3) Final polishing of discharge water to sea and river outfalls.

4) Recovery of fruit and vegetable waste from food processing industry.

Claims (11)

1. Solids-liquids separation apparatus comprising a perforated surface-type screen member, a plurality of spaced-apart screen bars adjacent the upstream surface of the screen member, and scraping means arranged to scrape solids from the said upstream surface.

2. Apparatus according to claim 1, in which the screen member and bars are essentially stationary, and the scraping means is arranged to sweep over the screen surface.

3. Apparatus according to claim 2, in which the screen surface and bars are arcuate, in cross section, concave towards the upstream side, and the scraping means moves pivotally along a circular or otherwise arcuate path in contact with the screen surface.

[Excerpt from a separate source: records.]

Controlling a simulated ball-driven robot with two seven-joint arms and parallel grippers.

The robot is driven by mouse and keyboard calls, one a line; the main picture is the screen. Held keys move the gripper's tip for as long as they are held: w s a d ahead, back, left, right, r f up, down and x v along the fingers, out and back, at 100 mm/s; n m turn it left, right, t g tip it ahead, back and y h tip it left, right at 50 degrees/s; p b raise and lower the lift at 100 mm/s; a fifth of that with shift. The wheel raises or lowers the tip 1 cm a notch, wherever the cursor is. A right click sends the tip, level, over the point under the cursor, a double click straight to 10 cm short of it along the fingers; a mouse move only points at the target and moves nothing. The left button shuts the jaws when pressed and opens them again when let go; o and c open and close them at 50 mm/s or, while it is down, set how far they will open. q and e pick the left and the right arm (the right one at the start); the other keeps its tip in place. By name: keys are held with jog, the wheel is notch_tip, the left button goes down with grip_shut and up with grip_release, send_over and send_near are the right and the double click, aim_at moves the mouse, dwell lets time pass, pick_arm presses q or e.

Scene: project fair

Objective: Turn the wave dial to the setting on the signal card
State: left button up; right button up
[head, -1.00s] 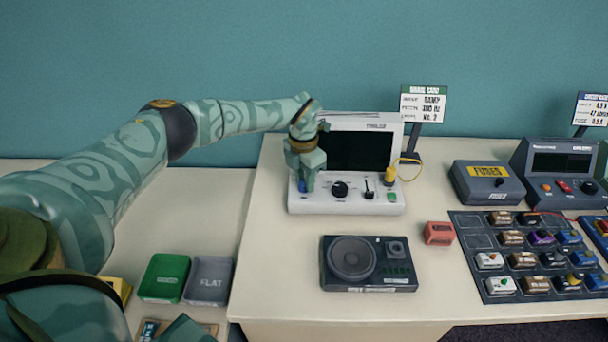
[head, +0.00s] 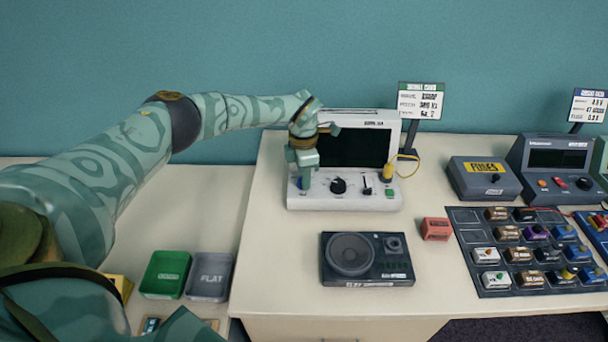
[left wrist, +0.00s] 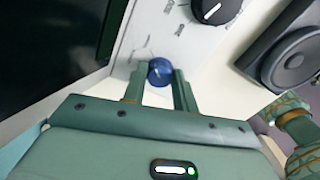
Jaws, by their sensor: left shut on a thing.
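The white signal device (head: 345,202) with a dark screen stands on the table. The wave dial, a small blue knob (head: 299,184), is at the left of its front panel. My left gripper (head: 306,186) reaches down to this knob. In the left wrist view, the blue knob (left wrist: 160,71) sits between the fingertips of my left gripper (left wrist: 159,78), which is shut on it. A light pointer mark shows on the knob; the panel lettering around it is too small to read. The signal card (head: 421,102) stands behind the device at right; its text is blurred.
A black knob (head: 338,186), a lever (head: 367,189) and a green button (head: 390,193) sit right of the dial. A dark speaker box (head: 367,280) lies in front. A red block (head: 436,229) and a block tray (head: 467,238) are at right.

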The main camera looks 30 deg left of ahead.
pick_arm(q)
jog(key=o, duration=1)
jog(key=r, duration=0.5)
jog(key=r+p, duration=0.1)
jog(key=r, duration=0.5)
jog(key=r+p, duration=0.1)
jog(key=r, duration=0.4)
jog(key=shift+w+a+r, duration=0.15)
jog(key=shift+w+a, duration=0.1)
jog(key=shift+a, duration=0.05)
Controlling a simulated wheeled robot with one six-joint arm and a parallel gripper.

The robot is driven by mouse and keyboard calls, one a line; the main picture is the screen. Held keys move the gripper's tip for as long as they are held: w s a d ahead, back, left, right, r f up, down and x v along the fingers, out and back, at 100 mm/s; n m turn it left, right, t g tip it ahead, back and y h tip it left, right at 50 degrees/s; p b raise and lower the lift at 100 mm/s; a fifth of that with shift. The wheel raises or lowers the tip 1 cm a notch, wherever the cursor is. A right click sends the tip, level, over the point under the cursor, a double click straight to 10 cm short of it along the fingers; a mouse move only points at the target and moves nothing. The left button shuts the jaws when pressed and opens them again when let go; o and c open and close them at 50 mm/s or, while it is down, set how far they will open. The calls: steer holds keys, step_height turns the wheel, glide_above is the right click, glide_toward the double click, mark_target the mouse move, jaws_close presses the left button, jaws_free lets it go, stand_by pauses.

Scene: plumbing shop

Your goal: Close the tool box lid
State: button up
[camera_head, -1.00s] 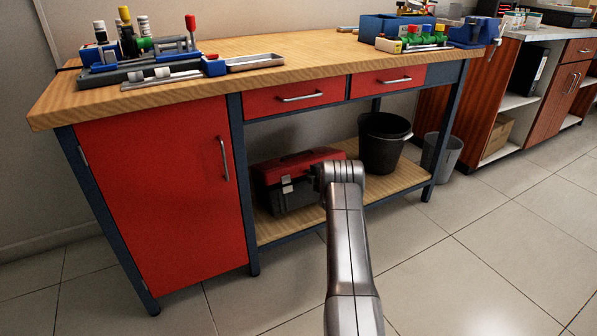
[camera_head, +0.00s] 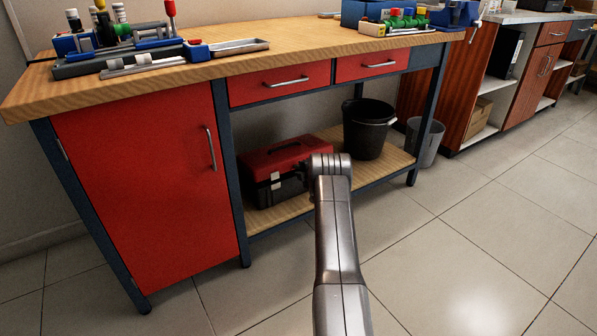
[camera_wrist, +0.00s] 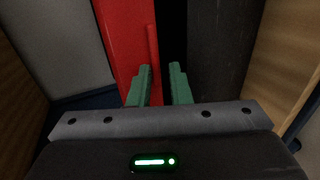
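The tool box (camera_head: 270,189) stands on the bench's lower shelf. It has a dark body with light latches at its front and a red lid (camera_head: 284,153) at its top. My arm's end covers the right part of the box. My gripper is hidden behind my wrist there. In the wrist view, the two green fingers of my gripper (camera_wrist: 160,70) are apart, with a narrow gap between them. A red surface (camera_wrist: 123,40), apparently the lid, lies ahead and left, its raised red edge in line with the gap. I cannot tell contact or how far the lid stands open.
The bench top (camera_head: 300,52) and red drawers (camera_head: 275,84) overhang the shelf (camera_head: 378,166). A red cabinet door (camera_head: 140,190) is left of the box. A black bucket (camera_head: 367,128) stands right of it, and a grey bin (camera_head: 428,143) farther right. The tiled floor in front is clear.

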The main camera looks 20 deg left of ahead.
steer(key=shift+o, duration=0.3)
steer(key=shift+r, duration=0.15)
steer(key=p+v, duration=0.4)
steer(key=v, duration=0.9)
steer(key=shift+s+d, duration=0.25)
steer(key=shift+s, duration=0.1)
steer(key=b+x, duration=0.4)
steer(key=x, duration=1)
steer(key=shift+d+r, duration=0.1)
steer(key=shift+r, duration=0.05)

4. Apparatus according to claim 2 or 3, in which the scraping means traverses the screen surface from a lower towards an upper boundary of the latter, so that scrapedoff solids are conveyed upwards.

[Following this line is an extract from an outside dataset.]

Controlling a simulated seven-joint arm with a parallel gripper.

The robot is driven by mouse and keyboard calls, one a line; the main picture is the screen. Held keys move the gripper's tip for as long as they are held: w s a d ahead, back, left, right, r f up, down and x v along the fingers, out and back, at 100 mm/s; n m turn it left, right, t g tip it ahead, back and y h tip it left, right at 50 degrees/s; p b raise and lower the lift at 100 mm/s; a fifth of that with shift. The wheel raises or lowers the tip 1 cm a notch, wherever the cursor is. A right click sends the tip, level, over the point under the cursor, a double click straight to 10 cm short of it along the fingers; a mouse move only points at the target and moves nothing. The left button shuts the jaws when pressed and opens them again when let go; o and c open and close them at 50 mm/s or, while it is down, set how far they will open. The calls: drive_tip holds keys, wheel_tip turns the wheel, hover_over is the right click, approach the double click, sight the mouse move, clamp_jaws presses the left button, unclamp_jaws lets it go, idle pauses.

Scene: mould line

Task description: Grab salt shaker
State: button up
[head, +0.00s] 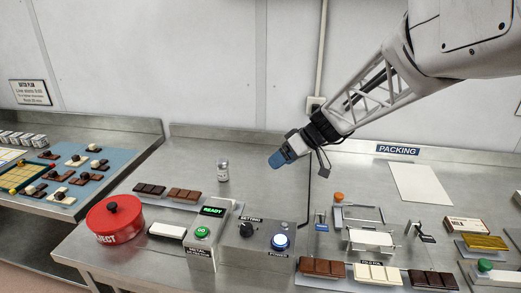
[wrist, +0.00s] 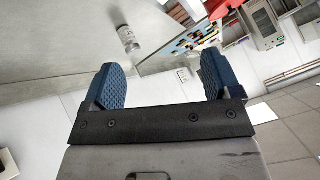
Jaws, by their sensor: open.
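The salt shaker (head: 222,170) is a small clear jar with a pale label and a metal cap. It stands upright at the back of the middle steel table in the head view. It also shows in the wrist view (wrist: 127,38), above and between the fingers and some way off. My gripper (head: 278,160) is up to the right of the shaker and apart from it, with blue finger pads. In the wrist view my gripper (wrist: 163,82) is open, with nothing between its fingers.
Chocolate bars (head: 184,196) lie in front of the shaker. A red reject bin (head: 115,222) stands front left, beside a READY control box (head: 208,240) and a setting box (head: 255,240). A packing fixture (head: 365,225) is at the right. The table around the shaker is clear.

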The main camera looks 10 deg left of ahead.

5. Apparatus according to claim 4, further comprising means for removing the scraped-off solids from the scraper above the normal liquid level in the apparatus.

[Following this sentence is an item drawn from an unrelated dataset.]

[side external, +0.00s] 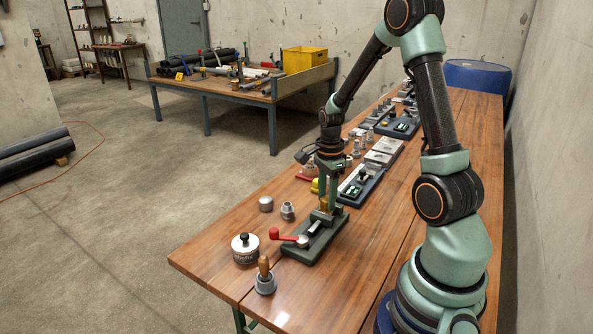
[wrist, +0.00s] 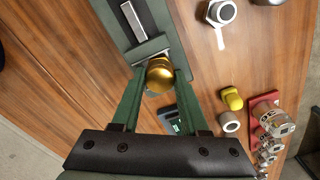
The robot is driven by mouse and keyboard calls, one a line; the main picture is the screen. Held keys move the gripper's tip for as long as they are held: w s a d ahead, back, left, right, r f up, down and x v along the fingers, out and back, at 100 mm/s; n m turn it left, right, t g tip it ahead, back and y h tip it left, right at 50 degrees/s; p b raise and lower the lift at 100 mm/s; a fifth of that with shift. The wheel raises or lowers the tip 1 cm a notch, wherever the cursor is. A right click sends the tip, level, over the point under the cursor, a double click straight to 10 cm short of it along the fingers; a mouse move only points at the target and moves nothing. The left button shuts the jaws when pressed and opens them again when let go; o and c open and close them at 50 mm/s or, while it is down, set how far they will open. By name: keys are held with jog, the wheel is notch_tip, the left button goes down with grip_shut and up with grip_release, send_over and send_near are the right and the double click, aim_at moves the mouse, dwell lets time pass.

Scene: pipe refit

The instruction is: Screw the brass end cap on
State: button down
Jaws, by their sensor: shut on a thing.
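The brass end cap (wrist: 159,76) sits between the two green fingers of my gripper (wrist: 161,78) in the wrist view. My gripper is shut on it. In the side view the cap is a small brass patch (side external: 324,205) under my gripper (side external: 325,203), at the far end of the green fixture (side external: 321,243). A short grey metal pipe (wrist: 137,18) lies in the fixture, in line with the cap. The contact between cap and pipe is partly hidden, so I cannot tell whether the threads are engaged.
A yellow elbow (wrist: 232,97) and a red stand (wrist: 262,101) lie close by. Bare table is at front right.

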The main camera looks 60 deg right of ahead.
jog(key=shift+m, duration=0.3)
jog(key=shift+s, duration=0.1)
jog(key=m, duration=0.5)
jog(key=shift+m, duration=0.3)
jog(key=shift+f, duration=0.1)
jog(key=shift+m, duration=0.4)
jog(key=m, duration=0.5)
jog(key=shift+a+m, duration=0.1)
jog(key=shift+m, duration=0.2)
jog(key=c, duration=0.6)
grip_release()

6. Apparatus according to claim 4 or 5, further comprising driving means adapted to move the scraping means in a closed loop comprising an ascending limb in contact with the screen surface and a descending limb spaced from the screen surface.

7. Apparatus according to claim 5, further comprising a receptacle arranged to receive the solids removed from the scraper.

8. Apparatus according to any of claims 1 to 7, in which the screen has perforations of a size adapted to permit passage only of solids not exceeding 6mm.

9. Apparatus according to any of claims 1 to 8, in which the scraping means comprise at least one scraper member and means resiliently urging the said at least one scraper member into contact with the said surface.

10. Apparatus according to claim 9, in which the scraper member comprises at least one scraping member and at least one brush member.

11. Solids-liquids separation apparatus substantially as herein described with reference to the accompanying drawings.